In this work, we have performed a systematic study of the electrical transport properties (both the resistivity and the thermoelectric power) on bundles of single-walled carbon nanotubes (SWCNTs), double-walled carbon nanotubes (DWCNTs), and peapods (derived from the same batch of initial SWNTs) during in situ doping with potassium (donor). The charge transfer effects in K-doping are similar in SWNTs and DWNTs, but drastically different in C60 at SWNTs. An impurity level associated with the chain of C60 in the band gap of the tube with the Fermi level pinned near the top of the valence band, leading to the p-type behavior for the peapod. Significant charge transfer is found to occur only in the case of very low coverage of these nanostructures.

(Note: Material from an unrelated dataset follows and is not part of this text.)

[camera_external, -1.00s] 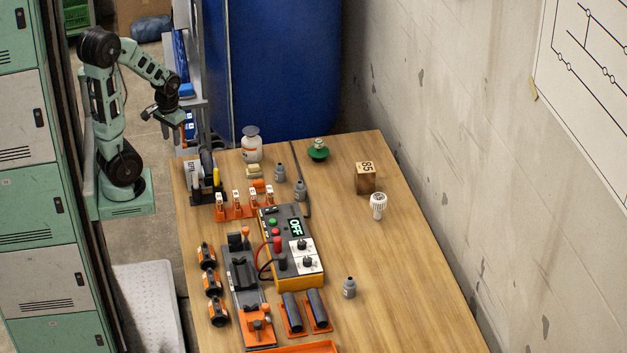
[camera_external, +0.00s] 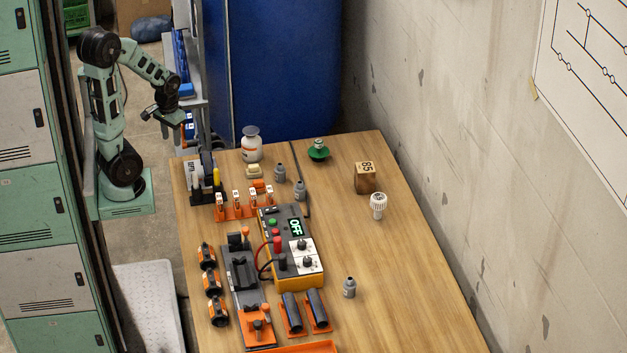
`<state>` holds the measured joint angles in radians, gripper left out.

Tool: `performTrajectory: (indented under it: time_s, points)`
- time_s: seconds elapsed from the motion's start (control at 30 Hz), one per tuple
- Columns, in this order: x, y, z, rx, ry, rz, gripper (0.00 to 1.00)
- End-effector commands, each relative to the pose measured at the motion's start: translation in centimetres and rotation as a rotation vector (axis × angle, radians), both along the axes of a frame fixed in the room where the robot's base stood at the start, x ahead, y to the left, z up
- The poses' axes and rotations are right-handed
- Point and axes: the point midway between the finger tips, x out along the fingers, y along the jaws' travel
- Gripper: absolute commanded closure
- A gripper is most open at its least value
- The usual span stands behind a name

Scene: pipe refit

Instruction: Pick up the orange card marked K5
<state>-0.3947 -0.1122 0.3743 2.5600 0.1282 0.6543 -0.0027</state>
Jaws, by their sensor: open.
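Several small orange pieces with white tops (camera_external: 237,206) stand in a row near the left edge of the wooden table. They may be the cards, but their marks are too small to read, so I cannot tell which is K5. My gripper (camera_external: 186,138) is open and empty, in the air beyond the table's back left corner, well apart from the orange pieces.
A grey and yellow control box (camera_external: 290,248) reading OFF stands mid-table, with a grey clamp-like fixture (camera_external: 242,278) beside it. The table's right side is mostly clear.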

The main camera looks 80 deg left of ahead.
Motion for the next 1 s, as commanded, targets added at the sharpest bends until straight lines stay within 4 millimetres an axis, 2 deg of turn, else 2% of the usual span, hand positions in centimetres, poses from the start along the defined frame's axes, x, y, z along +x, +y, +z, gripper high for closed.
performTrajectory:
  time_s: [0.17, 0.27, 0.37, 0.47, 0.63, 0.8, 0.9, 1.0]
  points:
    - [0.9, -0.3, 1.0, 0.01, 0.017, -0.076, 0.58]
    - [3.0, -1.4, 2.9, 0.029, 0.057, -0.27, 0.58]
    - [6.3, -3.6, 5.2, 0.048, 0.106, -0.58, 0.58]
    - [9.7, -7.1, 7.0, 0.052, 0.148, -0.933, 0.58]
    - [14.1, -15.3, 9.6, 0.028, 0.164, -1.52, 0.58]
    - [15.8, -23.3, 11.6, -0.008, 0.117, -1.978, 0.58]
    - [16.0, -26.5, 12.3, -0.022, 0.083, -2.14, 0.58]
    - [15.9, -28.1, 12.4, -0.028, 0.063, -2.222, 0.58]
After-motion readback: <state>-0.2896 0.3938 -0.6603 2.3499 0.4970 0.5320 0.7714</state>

Individual SWNT based thermoelectric power chemical sensors

Electrical properties of individual Single-Walled Carbon Nanotube/rope in the configurations of 2-probe resistance, field effect transistor (FET), and thermopower have been measured. It is shown that oxygen adsorption in SWNTs is indeed a physisorption process. The p-type behavior of SWNTs in the ambient is believed to be due to the Fermi level pinning at impurity states of O2- near the top of the valence band of the tube. Chemisorption processes involving ammonia and nitrous oxide have been explored by studying FET properties. The thermoelectric power of individual ropes of SWNTs is measured and related to the FET properties.

Alcohol Sensing using Individual Single-Walled Carbon Nanotubes

We have measured the 2 probe resistance of an individual Single Walled Carbon Nanotube (SWNT) device and investigated the change in the resistance due to the exposure to various organic vapors. These results are reversible and reproducible over many cycles of exposure of organic vapors.